Malbork is a town in northern Poland in the Żuławy region (Vistula delta), with 38,478 inhabitants (2006). Situated in the Pomeranian Voivodeship since 1999, it was previously assigned to Elbląg Voivodeship (1975–1998). It is the capital of Malbork County.
Founded in the 13th century by the Knights of the Teutonic Order, the town is noted for its medieval Malbork Castle, built in the 13th Century as the Order's headquarters in what later became known as East Prussia.
The town was built in Prussia around the fortress Ordensburg Marienburg which was founded in 1274 on the east bank of the river Nogat by the Teutonic Knights. Both the castle and the town (named Marienburg in German and Malborg or Malbork in Polish) were named for their patron saint, the Virgin Mary. This fortified castle became the seat of the Teutonic Order and Europe's largest Gothic fortress. During the Thirteen Years' War, the castle of Marienburg was pawned by the Teutonic Order to their imperial soldiers from Bohemia. They sold the castle in 1457 to King Casimir IV of Poland in lieu of indemnities.

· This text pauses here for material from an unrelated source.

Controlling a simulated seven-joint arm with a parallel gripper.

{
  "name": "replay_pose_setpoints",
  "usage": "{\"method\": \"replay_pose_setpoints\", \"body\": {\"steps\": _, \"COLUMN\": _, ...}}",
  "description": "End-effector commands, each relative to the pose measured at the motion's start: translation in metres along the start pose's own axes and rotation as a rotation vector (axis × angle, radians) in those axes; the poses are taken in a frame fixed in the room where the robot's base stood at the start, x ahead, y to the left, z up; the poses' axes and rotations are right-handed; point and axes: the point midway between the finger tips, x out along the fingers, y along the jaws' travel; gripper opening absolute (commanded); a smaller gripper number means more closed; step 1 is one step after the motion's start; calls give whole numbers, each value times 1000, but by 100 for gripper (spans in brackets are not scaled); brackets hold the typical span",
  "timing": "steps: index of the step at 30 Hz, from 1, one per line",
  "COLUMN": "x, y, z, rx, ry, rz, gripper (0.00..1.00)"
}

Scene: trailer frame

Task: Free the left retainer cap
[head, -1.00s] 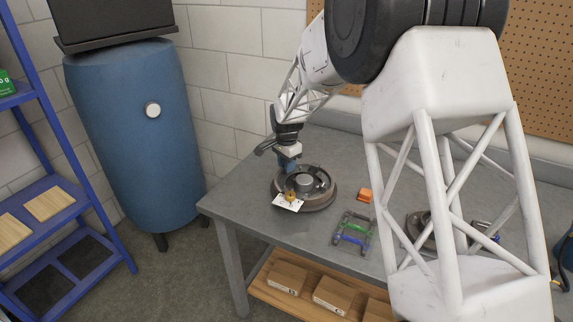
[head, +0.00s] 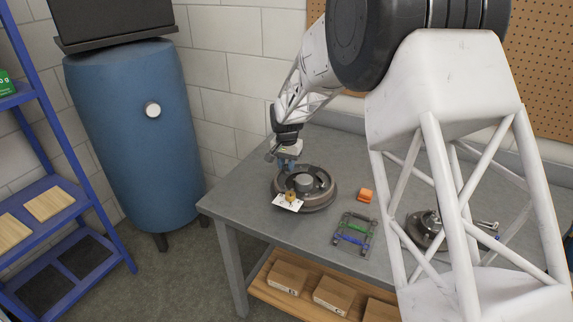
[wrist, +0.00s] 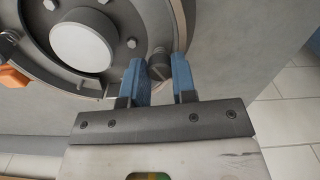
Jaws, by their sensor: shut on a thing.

Under continuous construction for nearly 230 years, the castle complex is actually three castles combined in one another. A classic example of a medieval fortress, it is the world’s largest brick castle and one of the most impressive of its kind in Europe. The castle was in the process of being restored by the Germans when World War II broke out. During the war, the castle was over 50% destroyed. Restoration has been ongoing since the war. However, the main cathedral in the castle, fully restored just prior to the war and destroyed during the war, remains in its ruined state. The castle and its museum are listed as UNESCO's World Heritage Sites.